OVERNIGHT  If you like to rough it in the great outdoors, reserve a spot in the primitive camping area at Cheyenne Bottoms Wildlife Area a short drive away. Other campgrounds and RV parks, some including full amenities, also are available. Prefer comfort? Sleep in luxury on a memory foam mattress at the recently remodeled Baltzell Lodge, a locally-owned establishment featuring the nostalgia of a 1950s exterior and modern day conveniences inside, or stay at one of the several other motels.


7 A.M.  Rise, shine and grab a filling breakfast to sustain you for the busy Sunday ahead. The home-made buttermilk pancakes cover a dinner plate at Granny’s Kitchen, where the build-your-own omelet is another popular item. Most customers add the maple bacon as a side.

8 A.M.  Put on your hiking boots or hop on your bike and follow the seven-mile paved levee trail that runs along the Arkansas River; hikers and off-road bicyclists also can explore the river bed along unpaved paths. Maps of paved and non-paved routes and trails can be downloaded from or  The city’s Veteran’s Memorial Park has walking and fitness trails, a lake with a sand beach, an 18-hole disc golf course, sand volleyball, playground equipment, a tot play area, and even a dog park if you bring Fido along. A lighted skateboard area, BMX track, horseshoe pits, and playground all are available at Brit Spaugh Park.

ALTERNATIVE  Pack your own lunch and follow the Wetlands and Wildlife Scenic Byway, a 77-mile-long drive through wetlands and mixed grass prairie filled with an abundance of wildlife and topped by an immense blue sky. The Byway connects two of the world’s most significant natural wetlands, Cheyenne Bottoms and Quivira National Wildlife Refuge, that each year host millions of migrating birds, including waterfowl and shorebirds. End your adventure at the Kansas Wetlands Education Center, where you can enjoy your lunch under a picnic shelter before stepping inside.

11:30 A.M.  Grab brunch at The Rack Billiard Café, where the kids can play on one of eight pool tables while you linger over coffee after savoring the popular breakfast burrito or steak and eggs. Cheeseburgers and the 8-ounce rib eye are favored lunch items.

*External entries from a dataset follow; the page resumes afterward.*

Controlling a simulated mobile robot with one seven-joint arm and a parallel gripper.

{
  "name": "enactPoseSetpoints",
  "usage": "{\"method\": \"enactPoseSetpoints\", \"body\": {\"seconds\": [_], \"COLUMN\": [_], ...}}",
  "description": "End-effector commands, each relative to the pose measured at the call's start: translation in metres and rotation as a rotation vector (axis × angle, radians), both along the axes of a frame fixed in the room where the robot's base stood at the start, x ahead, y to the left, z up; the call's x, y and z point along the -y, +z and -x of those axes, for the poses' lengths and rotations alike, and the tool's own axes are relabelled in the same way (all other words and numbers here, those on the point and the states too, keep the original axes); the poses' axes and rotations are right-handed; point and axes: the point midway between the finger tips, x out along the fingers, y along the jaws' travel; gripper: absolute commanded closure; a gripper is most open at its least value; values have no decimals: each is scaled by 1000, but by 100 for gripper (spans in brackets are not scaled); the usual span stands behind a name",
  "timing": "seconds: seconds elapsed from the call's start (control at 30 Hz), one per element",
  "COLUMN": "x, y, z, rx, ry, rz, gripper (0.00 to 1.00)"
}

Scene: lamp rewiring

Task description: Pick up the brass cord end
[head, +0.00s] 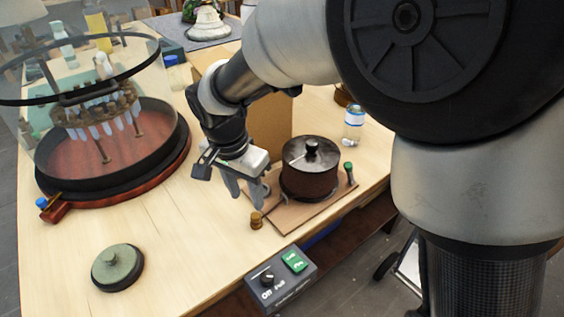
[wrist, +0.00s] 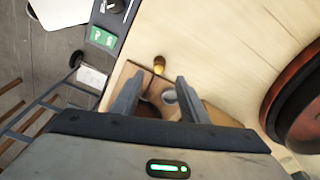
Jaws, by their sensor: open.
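The brass cord end (head: 256,220) is a small, short brass piece on the pale wooden table, just off the near left corner of a brown wooden board. It also shows in the wrist view (wrist: 159,65), beyond the fingertips and roughly midway between them. My gripper (head: 248,203) is open and empty, fingers pointing down, behind and slightly left of the brass cord end in the head view. The fingers (wrist: 159,82) are apart in the wrist view, over the board's edge, with nothing between them. I cannot tell their exact height above the table.
A dark lidded pot (head: 309,182) stands on the wooden board (head: 296,217) right of the gripper. A switch box (head: 281,281) sits at the near table edge. A green-grey round lid (head: 118,267) and a large glass-walled apparatus (head: 105,130) are left. Table between them is clear.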

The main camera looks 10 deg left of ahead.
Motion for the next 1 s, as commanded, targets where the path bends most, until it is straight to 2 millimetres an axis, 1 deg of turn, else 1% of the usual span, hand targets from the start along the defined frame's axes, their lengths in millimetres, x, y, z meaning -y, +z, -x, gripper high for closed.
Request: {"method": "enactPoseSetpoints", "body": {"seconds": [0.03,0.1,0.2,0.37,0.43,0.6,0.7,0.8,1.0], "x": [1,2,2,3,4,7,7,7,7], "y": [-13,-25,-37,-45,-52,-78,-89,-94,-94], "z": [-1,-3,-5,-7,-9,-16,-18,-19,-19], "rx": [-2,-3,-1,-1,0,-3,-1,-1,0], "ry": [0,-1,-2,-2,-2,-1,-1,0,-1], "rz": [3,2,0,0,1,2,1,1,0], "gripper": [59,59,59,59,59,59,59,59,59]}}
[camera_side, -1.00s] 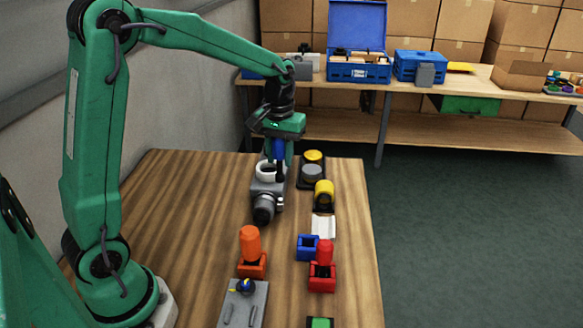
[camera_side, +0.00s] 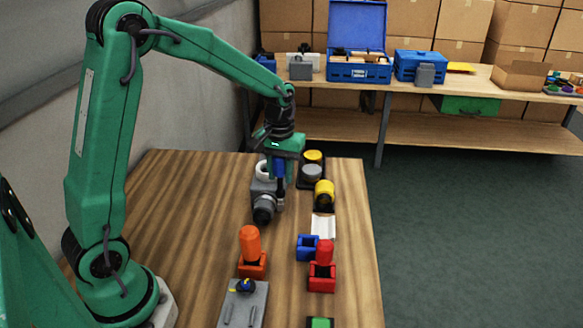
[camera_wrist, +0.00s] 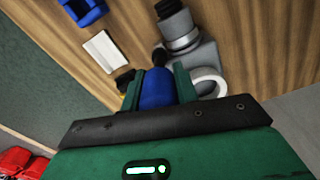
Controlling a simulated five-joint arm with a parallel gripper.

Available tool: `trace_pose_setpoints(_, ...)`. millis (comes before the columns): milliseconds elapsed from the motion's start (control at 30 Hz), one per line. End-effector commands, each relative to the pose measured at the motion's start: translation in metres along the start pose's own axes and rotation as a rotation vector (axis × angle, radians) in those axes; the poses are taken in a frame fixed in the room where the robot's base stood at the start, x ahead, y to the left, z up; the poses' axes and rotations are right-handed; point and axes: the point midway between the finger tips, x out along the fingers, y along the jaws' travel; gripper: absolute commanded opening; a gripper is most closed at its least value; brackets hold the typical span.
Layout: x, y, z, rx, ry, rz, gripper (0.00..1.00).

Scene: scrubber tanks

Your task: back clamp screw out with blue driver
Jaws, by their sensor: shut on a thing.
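My gripper (camera_side: 280,168) is shut on the blue driver (camera_side: 279,167), which points down at the right side of the grey housing (camera_side: 263,196). In the wrist view the blue handle (camera_wrist: 157,88) sits between my two fingers, with a dark shaft beyond it. The shaft end is beside the grey housing (camera_wrist: 192,55); I cannot tell if it touches a screw. The housing has a white ring (camera_side: 262,168) at its back and a dark cylindrical end at its front. The back clamp screw is not distinguishable. The blue holder (camera_side: 307,248) is empty.
An orange driver (camera_side: 249,242) and a red driver (camera_side: 324,251) stand in holders in front. A white tray (camera_side: 323,228) and a yellow cylinder (camera_side: 325,191) are right of the housing. A grey plate (camera_side: 243,300) lies nearer. The table's left side is clear.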

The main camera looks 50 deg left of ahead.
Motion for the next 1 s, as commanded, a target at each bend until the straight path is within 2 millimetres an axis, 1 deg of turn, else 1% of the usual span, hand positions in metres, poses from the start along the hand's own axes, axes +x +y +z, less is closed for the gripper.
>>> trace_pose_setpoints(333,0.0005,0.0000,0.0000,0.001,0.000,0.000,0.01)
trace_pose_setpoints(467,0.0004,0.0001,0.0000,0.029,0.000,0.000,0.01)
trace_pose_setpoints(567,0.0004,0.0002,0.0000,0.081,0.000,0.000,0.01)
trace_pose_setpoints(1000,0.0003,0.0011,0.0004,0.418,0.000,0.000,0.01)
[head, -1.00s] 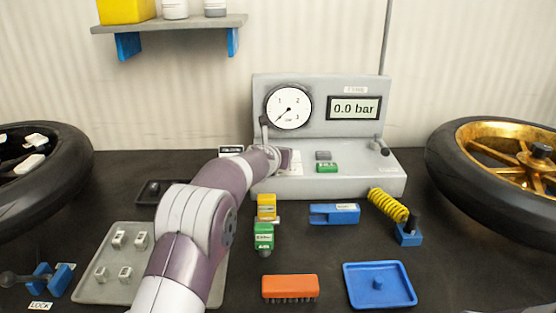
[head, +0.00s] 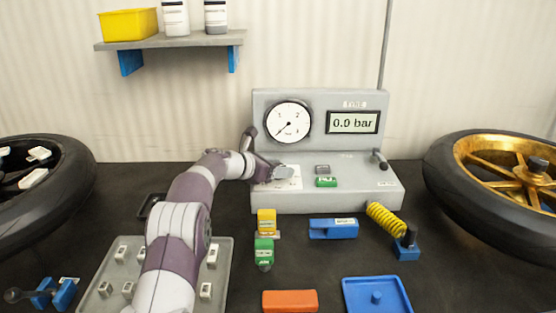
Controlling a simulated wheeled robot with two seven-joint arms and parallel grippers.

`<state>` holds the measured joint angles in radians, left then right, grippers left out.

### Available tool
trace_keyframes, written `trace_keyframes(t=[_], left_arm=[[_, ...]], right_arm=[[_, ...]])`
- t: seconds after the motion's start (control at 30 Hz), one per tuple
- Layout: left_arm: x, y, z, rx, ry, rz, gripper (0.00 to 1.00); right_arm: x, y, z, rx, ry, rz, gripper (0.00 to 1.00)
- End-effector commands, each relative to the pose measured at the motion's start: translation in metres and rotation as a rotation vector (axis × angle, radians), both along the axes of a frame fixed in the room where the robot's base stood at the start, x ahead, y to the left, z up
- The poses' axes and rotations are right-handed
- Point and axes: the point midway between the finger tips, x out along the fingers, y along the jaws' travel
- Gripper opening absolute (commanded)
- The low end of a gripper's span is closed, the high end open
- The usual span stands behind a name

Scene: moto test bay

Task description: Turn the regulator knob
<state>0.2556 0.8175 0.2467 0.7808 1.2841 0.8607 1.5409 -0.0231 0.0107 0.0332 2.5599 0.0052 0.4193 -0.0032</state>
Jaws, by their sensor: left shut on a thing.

Kansas Wetlands Education Center

1 P.M.  Arrive at the Kansas Wetlands Education Center (admission is free) and sign up for one of the guided van tours of Cheyenne Bottoms Wildlife Area. We suggest a 2:30 p.m. tour, which will give you ample time to look at interpretive displays, natural history collections, and historical and cultural artifacts explaining the importance of the wetlands, identifying the animals and plants living here, and describing the geological formation of the area. Be sure to take in the panoramic view of the marsh and look through the available binoculars or spotting scope to get a closer look at wildlife on the water’s edge; then, step outside and walk to the observation point, where you might see little blue herons or mallards. *Note: When planning your trip, be sure to check the Center’s website,, as an exhibit renovation is being planned during which tours will be available, but the Center may be closed.

2:30 P.M.  The 30-minute Get To Know Cheyenne Bottoms Tour stops at the observation tower, gives a glimpse into the pool systems, and provides a history of Cheyenne Bottoms. The 90-minute Deluxe Tour provides a complete, interpretive view of Cheyenne Bottoms Wildlife Area and nearby Cheyenne Bottoms Preserve, focusing on bird and wildlife identification, and includes a stop at the Highway 4 overlook. During both tours, binoculars and bird field guides are available to help you spot birds and wildlife pointed out by the guide. Upon your return, ask for a map, a self-guided driving tour guide, and flora and fauna checklist before leaving the Center, or download them from the Center’s website. Then embark on the George Stumps Nature Trail for a walk through the woods to see great horned owls, white-tailed deer, orioles, and other wildlife.  House wrens, eastern bluebirds, and tree swallows use the nest boxes along the half-mile-long trail.

5 P.M.  Wetland birds are most active in the late evening or early morning, so this is a good time to strike out on your own using the Center’s resources you’ve collected. Look for wading birds such as herons, egrets, ibis, avocets, and stilts as well as pelicans, cormorants, and perhaps ducks; and, watch for grassland nesting birds as you drive by upland prairie. Feel free to stretch your legs with a brisk walk along the dikes and be sure to climb the observation tower or stop at the Kansas Highway 4 overlook, as both provide a great view of the wetlands at sunset.

AFTERDARK  Look up. The Milky Way appears like a band of light across the galaxy, with summer constellations including Libra, Scorpius, and Sagittarius for those who enjoy astronomy. No binoculars are needed to see the Perseid meteor shower that typically peaks around Aug. 12. The Kansas Wetlands Education Center will host a Perseid meteor shower viewing party at 9 p.m. on Aug. 10 near the picnic shelter. The night will include activities focusing on meteors, constellations, and other astronomy-related topics.